Wednesday, 5 June 2002
A novel parameterization of turbulent transport in the stratocumulus-topped boundary-layer
Stratocumulus clouds are a prominent feature of the subtropical high pressure systems, forming over cold waters, under large-scale subsidence,
covering broad areas over the eastern Pacific and Atlantic oceans and hence influencing the planet's radiative budget. It is recognized that turbulence,
mostly driven by cloud-top radiative cooling, is essential to maintain long-lived stratocumuli, although turbulent transport in cloudy boundary-layers is
only poorly represented in most atmospheric models.

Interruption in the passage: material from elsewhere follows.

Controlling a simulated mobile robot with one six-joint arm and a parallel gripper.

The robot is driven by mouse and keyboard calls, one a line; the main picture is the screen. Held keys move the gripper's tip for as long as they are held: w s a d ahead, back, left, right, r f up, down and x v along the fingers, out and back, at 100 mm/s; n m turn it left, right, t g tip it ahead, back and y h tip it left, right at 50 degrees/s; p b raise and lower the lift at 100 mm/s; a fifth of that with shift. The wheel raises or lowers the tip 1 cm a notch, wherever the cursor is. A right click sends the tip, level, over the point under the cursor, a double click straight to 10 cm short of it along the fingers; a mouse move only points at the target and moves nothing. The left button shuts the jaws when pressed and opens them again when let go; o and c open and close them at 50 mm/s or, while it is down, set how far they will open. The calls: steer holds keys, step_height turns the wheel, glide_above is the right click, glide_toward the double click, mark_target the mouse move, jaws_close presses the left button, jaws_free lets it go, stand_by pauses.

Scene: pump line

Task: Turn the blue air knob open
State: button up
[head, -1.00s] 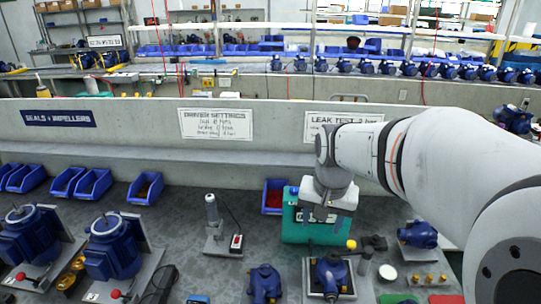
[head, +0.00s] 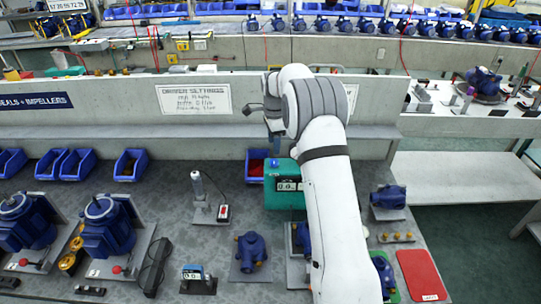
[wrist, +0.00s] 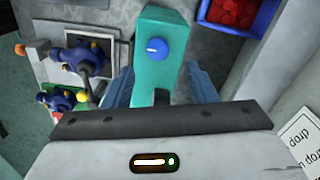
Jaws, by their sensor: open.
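The blue air knob (wrist: 157,49) is round with a pale pointer line. It sits on the narrow top of a teal box (wrist: 160,22), seen from above in the wrist view. My gripper (wrist: 160,75) is open and empty, with one bluish finger on each side of the box. The knob lies ahead of the fingers and is not between their tips; I see no contact. In the head view the teal box (head: 275,199) shows a digital display on its front, and my arm hides its right side.
A blue bin of red parts (wrist: 234,12) stands beside the box. Pumps on the bench (wrist: 85,58) lie to the left in the wrist view. A low wall (head: 120,120) runs behind. A red mat (head: 421,274) lies at the right.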

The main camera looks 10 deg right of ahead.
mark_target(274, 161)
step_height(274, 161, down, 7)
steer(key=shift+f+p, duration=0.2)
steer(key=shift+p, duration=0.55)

In the present work, a new parameterization for turbulent transport in stratocumulus-topped
boundary-layers was developed, in which the eddy viscosity is proportional to the vertical velocity variance times the wavelength corresponding to the
maximum in the kinetic energy spectrum. The parameterization was implemented in a single-column model and tested for real ACE2 and ASTEX
cases as well as idealized cases. In most cases, the modeled cloud fraction, cloud water mixing ratio, rainwater mixing ratio, turbulent kinetic energy,
buoyancy flux and vertical velocity variance compared very well with their observed counterparts (or with corresponding fields from large-eddy
simulations shown in the literature). Finally, the parameterization was compared with three other turbulence closure schemes. Most schemes showed
similar results for coupled situations, in which a solid stratocumulus layer sat atop of a well-mixed boundary-layer. However, only the present
turbulence sub-model was capable of producing realistic single-column model profiles for drizzling, uncoupled stratocumulus layers and
stratocumulus-to-cumulus transition cases.